Copy the data exactly from the line that contains "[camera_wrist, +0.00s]" through the line that contains "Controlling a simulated", keeping both end lines and leaving out everything else.

— Begin Extracted data —

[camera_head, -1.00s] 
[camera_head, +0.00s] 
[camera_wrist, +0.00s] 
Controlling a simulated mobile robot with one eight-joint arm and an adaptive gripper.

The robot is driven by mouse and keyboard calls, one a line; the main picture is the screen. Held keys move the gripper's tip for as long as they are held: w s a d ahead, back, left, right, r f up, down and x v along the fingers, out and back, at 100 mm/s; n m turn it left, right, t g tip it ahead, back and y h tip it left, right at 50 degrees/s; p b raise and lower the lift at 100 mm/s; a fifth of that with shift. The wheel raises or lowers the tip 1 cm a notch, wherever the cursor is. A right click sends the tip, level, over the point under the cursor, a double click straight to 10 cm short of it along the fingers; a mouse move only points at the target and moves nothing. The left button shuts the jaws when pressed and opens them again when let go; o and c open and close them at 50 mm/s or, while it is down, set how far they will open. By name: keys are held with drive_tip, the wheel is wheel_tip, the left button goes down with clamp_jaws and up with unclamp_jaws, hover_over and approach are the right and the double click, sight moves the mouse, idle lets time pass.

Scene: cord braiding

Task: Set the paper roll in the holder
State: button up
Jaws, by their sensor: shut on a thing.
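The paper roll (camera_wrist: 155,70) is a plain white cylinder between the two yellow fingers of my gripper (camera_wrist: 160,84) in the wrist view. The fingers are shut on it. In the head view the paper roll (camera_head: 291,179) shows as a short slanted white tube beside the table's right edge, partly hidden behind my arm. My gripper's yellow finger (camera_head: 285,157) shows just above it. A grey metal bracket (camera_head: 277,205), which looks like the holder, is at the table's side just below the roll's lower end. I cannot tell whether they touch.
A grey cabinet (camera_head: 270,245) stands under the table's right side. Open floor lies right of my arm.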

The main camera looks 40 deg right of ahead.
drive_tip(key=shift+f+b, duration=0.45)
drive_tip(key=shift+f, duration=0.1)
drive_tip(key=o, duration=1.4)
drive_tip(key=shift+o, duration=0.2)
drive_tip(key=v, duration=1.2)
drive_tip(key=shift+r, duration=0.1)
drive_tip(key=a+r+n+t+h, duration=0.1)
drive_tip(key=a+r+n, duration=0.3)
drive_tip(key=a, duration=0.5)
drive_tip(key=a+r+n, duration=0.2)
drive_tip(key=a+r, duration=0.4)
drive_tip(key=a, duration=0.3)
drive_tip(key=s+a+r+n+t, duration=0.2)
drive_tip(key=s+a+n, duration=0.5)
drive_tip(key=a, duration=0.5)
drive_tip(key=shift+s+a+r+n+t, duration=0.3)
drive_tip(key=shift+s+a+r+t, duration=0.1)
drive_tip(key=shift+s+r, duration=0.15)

— End Extracted data —
— Begin Extracted data —

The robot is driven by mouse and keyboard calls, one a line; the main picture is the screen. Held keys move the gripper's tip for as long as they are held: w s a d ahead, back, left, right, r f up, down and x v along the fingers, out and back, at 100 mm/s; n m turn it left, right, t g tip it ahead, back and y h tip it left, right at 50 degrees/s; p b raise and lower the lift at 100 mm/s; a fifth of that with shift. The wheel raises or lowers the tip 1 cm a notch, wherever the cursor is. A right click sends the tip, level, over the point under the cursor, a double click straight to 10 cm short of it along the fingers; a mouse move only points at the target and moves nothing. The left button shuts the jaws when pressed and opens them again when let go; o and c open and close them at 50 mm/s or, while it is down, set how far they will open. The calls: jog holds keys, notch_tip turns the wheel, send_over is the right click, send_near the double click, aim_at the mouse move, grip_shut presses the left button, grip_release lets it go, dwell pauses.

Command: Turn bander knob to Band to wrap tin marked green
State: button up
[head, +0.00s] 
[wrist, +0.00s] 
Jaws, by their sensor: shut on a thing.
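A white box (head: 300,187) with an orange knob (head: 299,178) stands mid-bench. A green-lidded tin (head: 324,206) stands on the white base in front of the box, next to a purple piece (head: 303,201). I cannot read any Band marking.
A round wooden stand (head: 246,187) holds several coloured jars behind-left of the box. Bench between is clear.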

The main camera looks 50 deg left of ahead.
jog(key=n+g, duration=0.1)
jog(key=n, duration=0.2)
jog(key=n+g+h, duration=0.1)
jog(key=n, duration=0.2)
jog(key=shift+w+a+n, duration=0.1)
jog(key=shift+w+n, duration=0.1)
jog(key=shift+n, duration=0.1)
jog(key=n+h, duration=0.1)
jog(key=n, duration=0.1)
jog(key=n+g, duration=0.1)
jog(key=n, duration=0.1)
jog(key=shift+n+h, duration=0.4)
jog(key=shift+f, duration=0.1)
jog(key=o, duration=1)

— End Extracted data —

Result of this task
[camera_wrist, +0.00s] 
Controlling a simulated mobile robot with one eight-joint arm and an adaptive gripper.

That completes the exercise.